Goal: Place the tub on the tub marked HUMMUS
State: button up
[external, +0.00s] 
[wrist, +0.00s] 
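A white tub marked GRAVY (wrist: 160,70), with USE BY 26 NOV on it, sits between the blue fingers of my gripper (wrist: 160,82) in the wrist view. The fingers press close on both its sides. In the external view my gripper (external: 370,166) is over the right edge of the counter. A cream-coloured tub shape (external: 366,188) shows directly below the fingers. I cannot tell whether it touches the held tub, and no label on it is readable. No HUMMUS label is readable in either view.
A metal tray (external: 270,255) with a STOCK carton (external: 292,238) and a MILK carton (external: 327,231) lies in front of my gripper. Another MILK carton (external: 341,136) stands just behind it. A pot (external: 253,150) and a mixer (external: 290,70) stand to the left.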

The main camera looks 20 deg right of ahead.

Problem to solve: Faithfully transcribe the whole of the data.

Answer to this exercise:
Goal: Place the tub on the tub marked HUMMUS
State: button up
[external, +0.00s] 
[wrist, +0.00s] 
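A white tub marked GRAVY (wrist: 160,70), with USE BY 26 NOV on it, sits between the blue fingers of my gripper (wrist: 160,82) in the wrist view. The fingers press close on both its sides. In the external view my gripper (external: 370,166) is over the right edge of the counter. A cream-coloured tub shape (external: 366,188) shows directly below the fingers. I cannot tell whether it touches the held tub, and no label on it is readable. No HUMMUS label is readable in either view.
A metal tray (external: 270,255) with a STOCK carton (external: 292,238) and a MILK carton (external: 327,231) lies in front of my gripper. Another MILK carton (external: 341,136) stands just behind it. A pot (external: 253,150) and a mixer (external: 290,70) stand to the left.

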The main camera looks 20 deg right of ahead.

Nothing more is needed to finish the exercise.